Im konkreten Rechtsstreit hatte ein Rentner geklagt, dessen Arbeitgeber Fehlbeträge bei seiner Betriebsrente nicht mehr ausgleichen konnte. Er hielt eine Rente über die Pensionskasse für die Deutsche Wirtschaft (PKDW). Sie hatte über einen Beschluss der Mitgliederversammlung bereits 2003 die Renten ihrer Versicherten deutlich nach unten korrigieren müssen, nachdem sie in wirtschaftliche Schwierigkeiten geraten war.

Für den gekürzten Betrag kam fortan der Arbeitgeber auf.

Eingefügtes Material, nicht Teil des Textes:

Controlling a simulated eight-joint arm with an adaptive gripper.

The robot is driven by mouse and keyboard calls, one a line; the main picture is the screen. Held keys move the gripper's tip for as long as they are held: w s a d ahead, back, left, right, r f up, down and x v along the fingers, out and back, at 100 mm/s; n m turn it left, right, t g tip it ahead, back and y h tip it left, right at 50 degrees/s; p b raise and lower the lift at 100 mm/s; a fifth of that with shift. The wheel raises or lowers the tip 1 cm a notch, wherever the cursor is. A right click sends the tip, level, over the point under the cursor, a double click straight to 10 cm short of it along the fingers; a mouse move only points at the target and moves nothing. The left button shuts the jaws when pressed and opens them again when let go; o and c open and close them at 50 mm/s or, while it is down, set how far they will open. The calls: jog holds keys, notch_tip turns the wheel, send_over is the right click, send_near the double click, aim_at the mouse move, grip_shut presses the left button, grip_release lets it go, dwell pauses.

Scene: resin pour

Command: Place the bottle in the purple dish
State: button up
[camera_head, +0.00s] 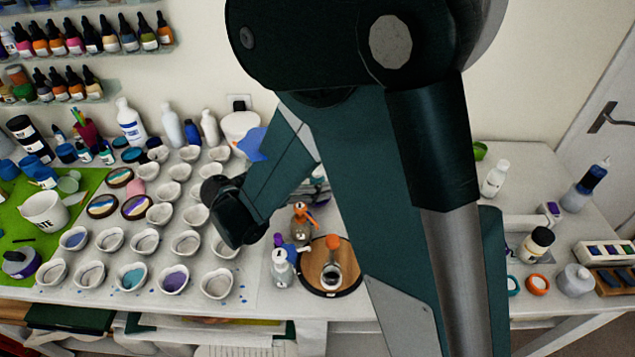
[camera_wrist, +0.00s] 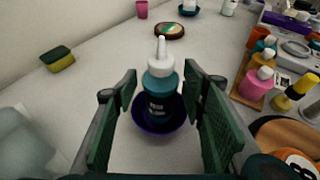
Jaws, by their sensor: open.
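The bottle (camera_wrist: 160,106) is teal with a white cap and nozzle. In the wrist view it is upright within the outline of the dark purple dish (camera_wrist: 141,121), and its base appears to rest inside. My gripper (camera_wrist: 160,76) is open, with one green-padded finger on each side of the bottle. Gaps show between the fingers and the bottle. In the head view my gripper (camera_head: 232,213) is a dark shape over the table beside the white cups, and I cannot make out this bottle or dish there.
In the wrist view a yellow-green sponge (camera_wrist: 58,58) lies at the left and a round coaster (camera_wrist: 170,31) lies behind the bottle. A pink bottle (camera_wrist: 257,85) and a yellow-capped bottle (camera_wrist: 292,92) stand at the right. Several white cups (camera_head: 217,284) crowd the table in the head view.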

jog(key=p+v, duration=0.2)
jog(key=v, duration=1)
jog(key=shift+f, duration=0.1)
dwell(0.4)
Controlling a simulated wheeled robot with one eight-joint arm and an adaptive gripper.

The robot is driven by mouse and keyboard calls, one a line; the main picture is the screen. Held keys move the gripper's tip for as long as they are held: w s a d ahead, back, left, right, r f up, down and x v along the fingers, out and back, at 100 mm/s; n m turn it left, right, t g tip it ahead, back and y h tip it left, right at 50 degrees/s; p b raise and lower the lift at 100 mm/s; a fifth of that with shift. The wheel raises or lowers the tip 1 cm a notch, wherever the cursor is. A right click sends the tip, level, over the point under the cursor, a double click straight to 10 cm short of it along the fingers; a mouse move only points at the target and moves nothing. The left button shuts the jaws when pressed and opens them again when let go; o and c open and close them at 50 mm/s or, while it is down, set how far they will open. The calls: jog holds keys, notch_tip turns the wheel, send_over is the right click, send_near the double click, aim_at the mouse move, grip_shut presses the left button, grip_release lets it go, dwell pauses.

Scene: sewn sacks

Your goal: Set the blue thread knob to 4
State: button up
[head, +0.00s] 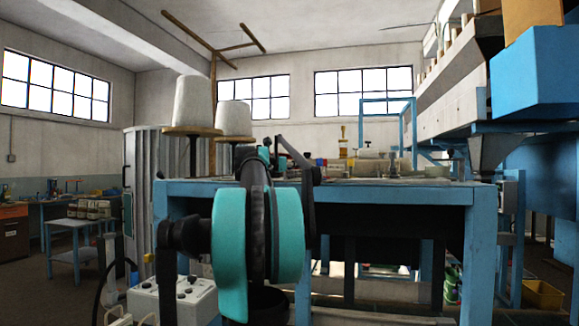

Zehn Jahre lang zahlte die Firma für die Rentenlücke: Grundlage war die Ausfallhaftung gemäß § 1 Abs. 1 S. 3 des Betriebsrentengesetzes (BetrAVG). Doch dann fiel auch der Arbeitgeber in die Insolvenz. Die Fehlbeträge wurden ihm nun nicht mehr ausgeglichen.

Daraufhin zog der Rentner vor Gericht und wollte seine Rente vom Pensionssicherungsverein (PSV) aufgestockt haben. Hier begannen die Probleme, denn eigentlich muss der Verein nur bei bestimmten Arten der Betriebsrente leisten: einer Direktzusage, Unterstützungskassenzusage, Pensionsfonds- oder Direktversicherungszusage.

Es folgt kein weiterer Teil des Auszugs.